У тебя всегда была особая любовь к «Рихарду и Самуэлю», я знаю. То были прекрасные времена, но почему обязательно и литература должна быть хорошей?
Над чем ты работаешь? Будешь ли ты в Праге во вторник на этой неделе? Это письмо, разумеется, можешь показать Феликсу, но женщинам лучше не надо…
Твой Франц
[На бланке: Мариенбад, замок Бальмораль и Осборн, середина июля 1916]
(На полях.) Опять в полном зале, меня туда тянет.
Дорогой Макс, спасибо за весточку, она пришла в день, когда у меня болела голова, да так сильно, как я, по крайней мере здесь, уже и не ожидал. Тем не менее сразу после еды я отправился в путь.
Я просто опишу, как все было, ни о чем, кроме увиденного, я говорить не могу. А видишь лишь крохотные мелочи, и, между прочим, именно они мне кажутся характерными. Это свидетельство достоверности, противостоящее крайним глупостям. Там, где речь идет о правде, невооруженный глаз увидит лишь мелочи, не больше.
Сначала я никак не мог разыскать Лангера[40]. Там, на возвышенности, теснятся несколько домов и домишек, попасть из одного в другой, даже принадлежащий тому же владельцу, можно лишь по лестницам и переходам, наполовину подземным. Названия домов однотипны, так что их легко спутать: «Золотой замок», «Золотая чаша», «Золотой ключ»{3}, у некоторых по два названия, одно на фасаде и другое на задней части, да еще ресторан называется не так, как дом, к которому он относится, так что с первой попытки и не пройдешь.
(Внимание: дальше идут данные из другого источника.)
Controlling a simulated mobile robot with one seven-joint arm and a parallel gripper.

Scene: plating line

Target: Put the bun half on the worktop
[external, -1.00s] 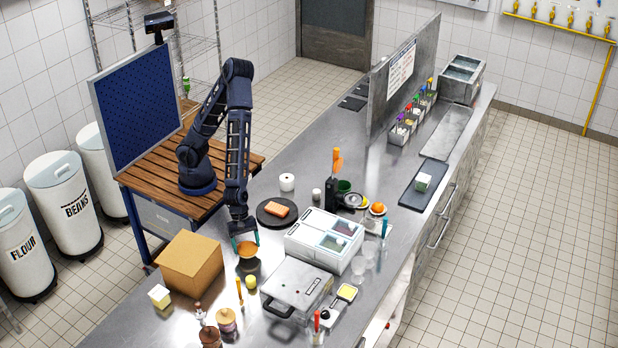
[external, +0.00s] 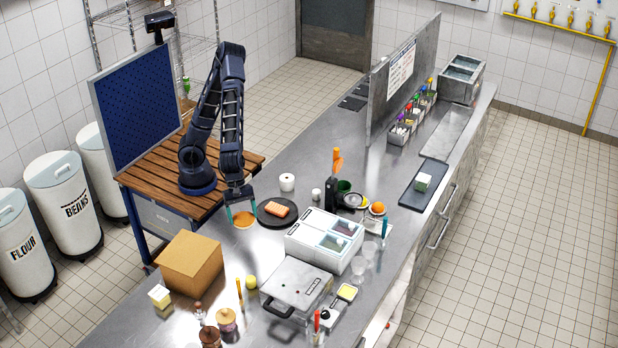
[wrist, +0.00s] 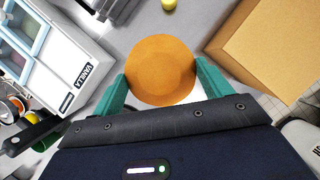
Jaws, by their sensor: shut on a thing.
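The bun half (external: 243,221) is a round orange-brown disc. My gripper (external: 241,211) is shut on it, with the bun between the two green fingers. In the wrist view the bun half (wrist: 160,70) fills the space between the fingertips of my gripper (wrist: 161,72). It is over the steel worktop (external: 225,275), left of the black round plate. I cannot tell whether its underside touches the worktop.
The black plate (external: 266,222) with an orange-pink piece on it is close on the right. A cardboard box (external: 190,262) stands nearer the camera at left. A white lidded container (external: 300,243) and a grey press (external: 292,290) are to the right. A yellow piece (external: 251,282) lies in front.

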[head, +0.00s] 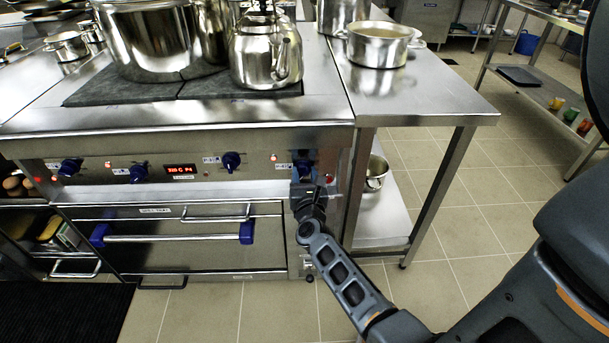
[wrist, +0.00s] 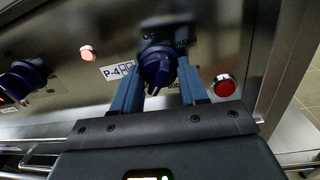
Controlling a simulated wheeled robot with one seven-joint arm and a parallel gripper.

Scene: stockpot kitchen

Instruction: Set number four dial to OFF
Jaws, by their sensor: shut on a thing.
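The number four dial is a dark blue knob (wrist: 158,68) beside a P-4 label (wrist: 116,71) in the wrist view. Partly legible lettering rings it, with OFF-like letters above and WARM-like letters at upper right. A small white mark shows on the knob's lower edge, pointing down and slightly left. My gripper (wrist: 160,88) has its two blue fingers on either side of the knob and is shut on it. In the head view my gripper (head: 304,177) is at the right end of the stove front and hides most of the dial.
A lit red lamp (wrist: 88,52) is left of the dial and a red button (wrist: 224,86) is right of it. Another blue knob (head: 231,161) is further left. An oven door handle (head: 172,238) lies below. A steel side table (head: 425,100) stands to the right.

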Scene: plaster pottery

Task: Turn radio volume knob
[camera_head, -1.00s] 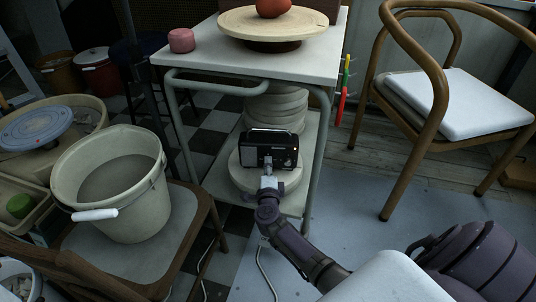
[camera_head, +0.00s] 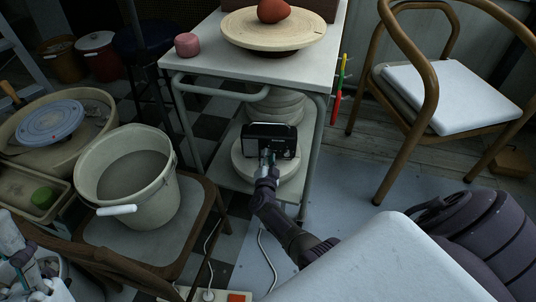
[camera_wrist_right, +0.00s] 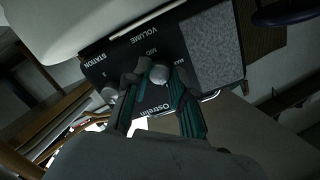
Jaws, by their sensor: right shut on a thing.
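The black radio (camera_head: 287,148) stands on a round pale slab (camera_head: 245,170) on the cart's lower shelf. In the right wrist view the radio's dark panel (camera_wrist_right: 125,60) appears upside down, with VOLUME and STATION labels and a grey speaker grille. My right gripper (camera_head: 266,157) is at the radio's front. In the right wrist view its fingers (camera_wrist_right: 157,80) are shut on the round grey volume knob (camera_wrist_right: 159,74). Another knob (camera_wrist_right: 108,93) sits beside it, under STATION. What seems to be my left gripper (camera_head: 22,262) shows partly at the lower left edge; its jaws are unclear.
The cart's top (camera_head: 225,65) is above the radio, and its legs frame the shelf. A beige bucket (camera_head: 165,205) stands on a chair at left. A wooden chair (camera_head: 445,100) with a white seat is at right. A cable (camera_head: 262,250) lies on the floor.

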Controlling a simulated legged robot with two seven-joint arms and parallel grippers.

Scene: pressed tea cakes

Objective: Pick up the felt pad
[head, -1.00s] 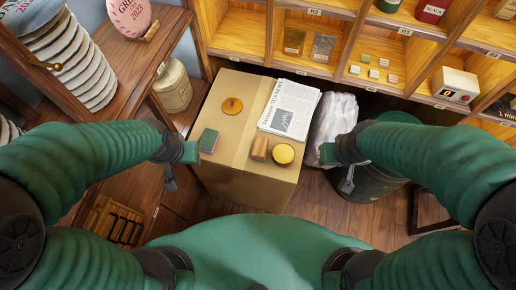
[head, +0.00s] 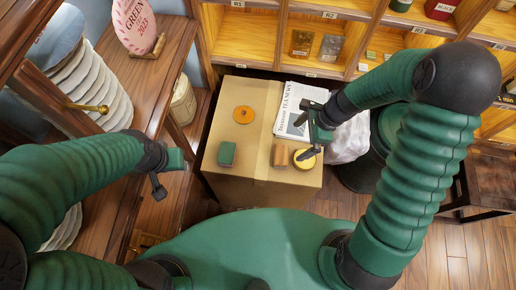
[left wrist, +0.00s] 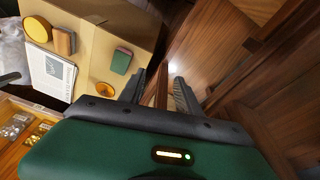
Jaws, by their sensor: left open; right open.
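On the cardboard box (head: 240,188) lie a green block (head: 227,154), an orange disc (head: 243,115), a brown block (head: 280,156) and a yellow round thing (head: 303,160). Which one is the felt pad I cannot tell for certain; the green block looks the most like a pad. My right gripper (head: 304,138) is open and empty above the box's right side, over the newspaper's near end and the yellow thing. My left gripper (head: 168,176) is open, left of the box. In the left wrist view its fingers (left wrist: 158,84) are apart and empty, with the green block (left wrist: 121,61) beyond them.
A newspaper (head: 290,97) lies on the box's far right. A crumpled pale bag (head: 349,140) and a dark bin stand right of the box. Wooden shelves (head: 245,62) close off the back, and a wooden rack with stacked pale discs (head: 95,85) stands at left.

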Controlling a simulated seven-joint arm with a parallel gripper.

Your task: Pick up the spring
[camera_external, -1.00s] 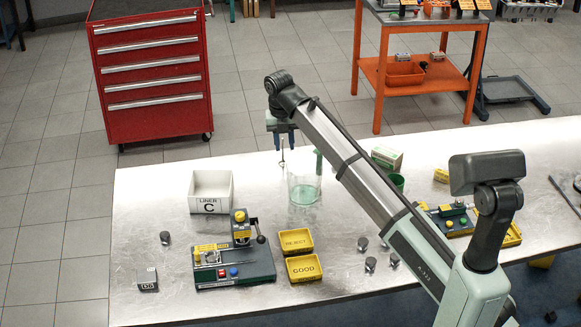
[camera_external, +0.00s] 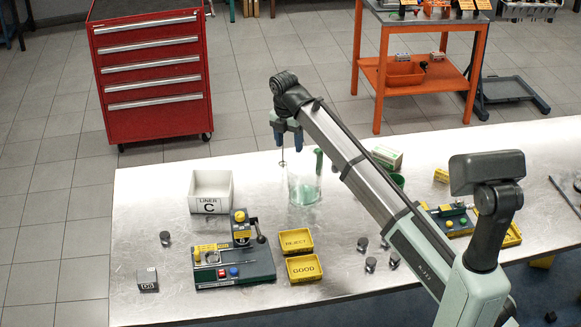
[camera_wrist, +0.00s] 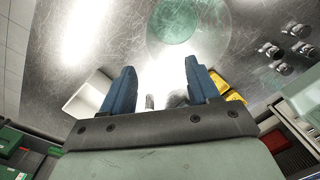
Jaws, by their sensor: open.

Потом, однако, начинаешь понимать: здесь свой порядок, это небольшая, со своей иерархией община, которую обрамляют два больших элегантных дома, отели «Националь» и «Флорида». «Золотой ключ» — самый бедный. Но и там не знали Лангера. Лишь потом служанка вспомнила про каких-то молодых людей, живущих в мансарде; если я ищу сына пражского виноторговца, то я его найду там. Но сейчас он, скорее всего, у господина Клейна во «Флориде». Когда я туда добрался, он как раз выходил из ворот.